Les pères fondateurs de l’Europe ont organisé leur projet autour d’objectifs industriels stratégiques, et grâce à la prise de conscience d’un destin partagé par de plus en plus de nations éparpillées sur le même continent, la construction a pris du sens jusqu’à l’adoption d’une monnaie commune, et en dépit d’une constante mésentente du point de vue des relations internationales… Mais depuis, le sentiment que l’identité européenne se traduit par l’expression d’une espèce d’hydre préposée à une administration tatillonne triomphe un peu partout. Quels objectifs les dirigeants européens ont-ils à nous fixer désormais ? Aucun.

La crise économique est pourtant une chance extraordinaire d’harmoniser des économies tellement hétéroclites et bien souvent concurrentes… Mais non. La planification et le Comecon ont laissé tellement de mauvais souvenirs chez nos technocrates qu’ils fuient depuis la chute du Mur de Berlin toute idée de réalisation commune sur le plan économique.
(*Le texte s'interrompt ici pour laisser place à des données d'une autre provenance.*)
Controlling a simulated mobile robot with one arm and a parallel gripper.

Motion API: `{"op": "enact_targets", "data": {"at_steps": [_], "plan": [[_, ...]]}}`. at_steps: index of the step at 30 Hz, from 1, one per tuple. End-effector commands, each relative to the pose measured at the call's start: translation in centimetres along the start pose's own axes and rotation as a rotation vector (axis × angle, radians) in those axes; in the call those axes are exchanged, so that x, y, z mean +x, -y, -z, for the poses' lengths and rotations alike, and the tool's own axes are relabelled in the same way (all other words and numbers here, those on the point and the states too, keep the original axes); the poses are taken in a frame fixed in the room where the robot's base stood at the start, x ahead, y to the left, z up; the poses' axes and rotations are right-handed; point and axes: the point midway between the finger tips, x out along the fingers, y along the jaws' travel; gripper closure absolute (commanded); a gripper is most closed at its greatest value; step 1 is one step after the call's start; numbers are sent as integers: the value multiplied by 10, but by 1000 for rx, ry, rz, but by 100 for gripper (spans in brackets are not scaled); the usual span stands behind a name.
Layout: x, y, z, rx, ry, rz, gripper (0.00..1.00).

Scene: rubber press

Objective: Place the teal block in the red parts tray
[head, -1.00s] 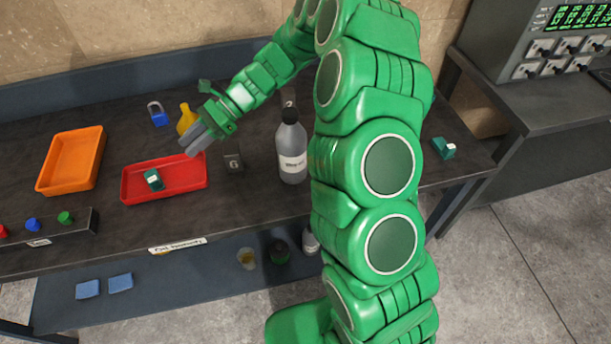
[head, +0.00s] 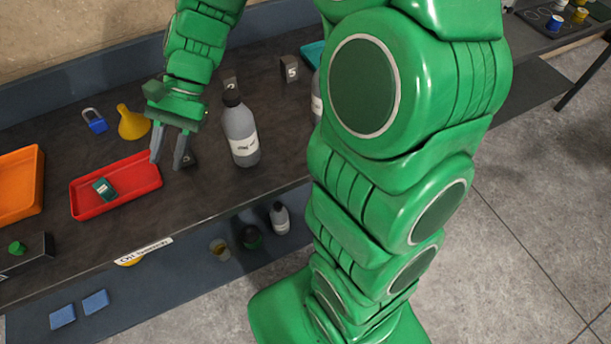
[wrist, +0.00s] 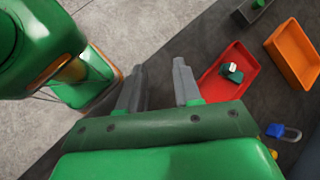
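A teal block (head: 104,189) with a white label lies in the red parts tray (head: 140,184), toward its left side. In the wrist view the teal block (wrist: 231,73) shows inside the red tray (wrist: 241,52). My gripper (head: 166,158) is above the table just right of the red tray, fingers pointing down and spread apart. In the wrist view my gripper (wrist: 159,88) is open with nothing between its fingers, and the red tray is to the right of them.
A grey bottle (head: 240,135) stands right of my gripper. A yellow funnel (head: 132,123) and a blue padlock (head: 95,121) are behind the tray. An orange tray (head: 20,180) is at left. A number marker (head: 290,68) stands farther back.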

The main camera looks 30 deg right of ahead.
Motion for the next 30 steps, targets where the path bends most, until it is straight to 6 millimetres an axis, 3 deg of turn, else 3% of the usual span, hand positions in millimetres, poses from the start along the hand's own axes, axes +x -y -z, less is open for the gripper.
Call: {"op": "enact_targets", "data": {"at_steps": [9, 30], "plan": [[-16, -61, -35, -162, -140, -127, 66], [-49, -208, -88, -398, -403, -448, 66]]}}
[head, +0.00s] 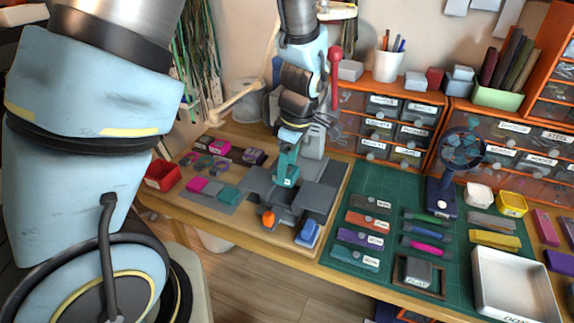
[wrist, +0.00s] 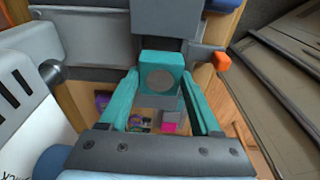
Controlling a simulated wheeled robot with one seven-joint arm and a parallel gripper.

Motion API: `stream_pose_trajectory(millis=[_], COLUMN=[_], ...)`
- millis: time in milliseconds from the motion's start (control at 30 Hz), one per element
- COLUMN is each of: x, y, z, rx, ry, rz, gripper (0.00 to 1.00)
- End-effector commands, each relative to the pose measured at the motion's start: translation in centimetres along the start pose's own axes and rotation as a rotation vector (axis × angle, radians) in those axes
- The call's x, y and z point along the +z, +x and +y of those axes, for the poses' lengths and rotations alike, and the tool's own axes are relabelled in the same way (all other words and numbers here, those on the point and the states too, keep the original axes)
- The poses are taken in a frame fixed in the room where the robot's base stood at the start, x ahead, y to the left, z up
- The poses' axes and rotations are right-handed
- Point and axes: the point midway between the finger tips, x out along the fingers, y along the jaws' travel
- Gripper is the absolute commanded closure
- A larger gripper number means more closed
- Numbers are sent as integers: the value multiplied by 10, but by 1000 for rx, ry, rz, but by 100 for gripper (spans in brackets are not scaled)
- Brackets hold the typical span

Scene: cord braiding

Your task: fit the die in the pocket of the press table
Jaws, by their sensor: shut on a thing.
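My gripper (head: 288,160) has teal fingers and is over the middle of the dark grey press table (head: 315,197). In the wrist view my gripper (wrist: 163,90) is shut on a teal block with a round grey disc on its face, which I take as the die (wrist: 160,80). In the head view the die (head: 287,178) shows as a teal piece low at the fingers, among the dark plates. The pocket is hidden behind the die and fingers. I cannot tell whether the die touches the table or is in the pocket.
An orange knob (head: 268,218) and a blue handle (head: 308,232) stand at the press's front. Magenta, grey and teal blocks (head: 212,188) lie on a grey mat at left, beside a red bin (head: 162,175). A green cutting mat (head: 372,185) with labelled tools lies right.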

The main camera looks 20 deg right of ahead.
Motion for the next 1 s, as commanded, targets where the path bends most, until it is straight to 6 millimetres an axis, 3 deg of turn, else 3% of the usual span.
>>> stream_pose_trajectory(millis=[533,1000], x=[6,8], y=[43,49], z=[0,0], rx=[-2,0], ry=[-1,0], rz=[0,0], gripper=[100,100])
Pour soutenir leurs industries, chaque pays a pris depuis le mois d’octobre 2008 des mesures qui lui sont propres, en dépit d’une certaine identité : soutien aux établissements financiers et aux gros industriels, autant que faire se peut. Mais chacun s’est alors inquiété de ce que le voisin pouvait nuire à ses propres exportations en prenant de telles dispositions.

Le problème du protectionnisme, c’est ce qui se passe chez nos amis américains. L’Europe est la zone la plus ouverte du monde, s’est exclamé Nicolas Sarkozy, à bon droit. La différence entre les deux ensemble est que les États-Unis se préoccupent avant tout des problèmes générés par ce qu’ils importent, alors que l’Europe, non. Les Européens sont d’abord focalisés sur leurs problèmes internes de concurrence. L’exemple le plus criant d’une désastreuse coopération est illustré par la question des actifs toxiques détenus par les banques, et qui sont devenus maintenant difficilement négociables, pour peu qu’ils soient identifiés.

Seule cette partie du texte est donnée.